Toutefois, et malgré la terreur de ces exemples, Henri avait en général pour lui les évêques des principales villes sur les deux rives du Rhin. Nous avons vu ce qu’avaient essayé les bourgeois de Mayence au couronnement même de Rodolphe et malgré le zèle de leur évêque pour sa cause. L’industrieuse ville de Worms restait également fidèle à l’ancien roi et était en cela secondée par son évêque. Il en était de même dans le pays de Bâle, l’Alsace et la Lorraine. Grégoire. VII trouvait peu d’obéissance dans les évêques de cette portion du royaume de Germanie ; vainement il leur adressait des brefs pour exciter leur roi. Les uns les rejetaient ouvertement, les autres s’abstenaient de les publier ; et, feignant de n’avoir reçu de Rome aucun ordre contraire, ils servaient avec zèle la cause de Henri.

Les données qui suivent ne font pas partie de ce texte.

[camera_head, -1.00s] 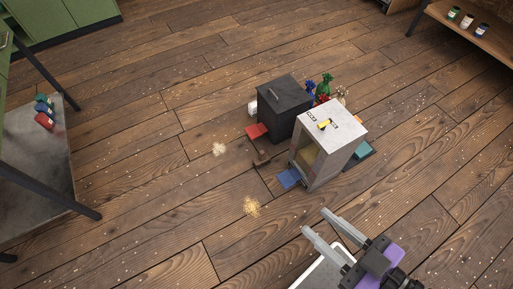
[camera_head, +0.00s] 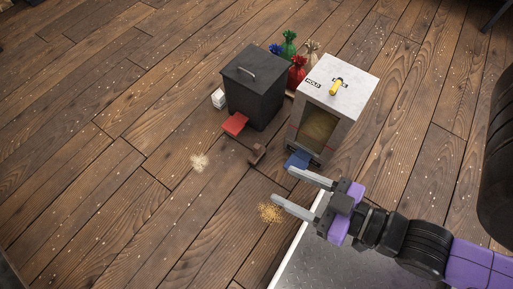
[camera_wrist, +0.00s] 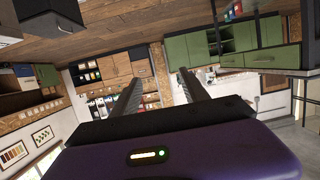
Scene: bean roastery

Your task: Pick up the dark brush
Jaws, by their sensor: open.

L’inaction de Rodolphe favorisait ce mouvement de l’Allemagne méridionale. Henri, sûr de ses provinces du Rhin et encouragé par le peu de progrès de son ennemi, s’avança pour le chercher aux bords du Danube, où il attendait des recrues qui venaient avec lenteur. Averti de son approche, Rodolphe voulut d’abord combattre ; mais le découragement se mit parmi les siens, qui se comptèrent et n’étaient que cinq mille. Roi, chefs et soldats, ayant délibéré, convinrent de se réserver pour de meilleurs temps, et l’armée se dispersa.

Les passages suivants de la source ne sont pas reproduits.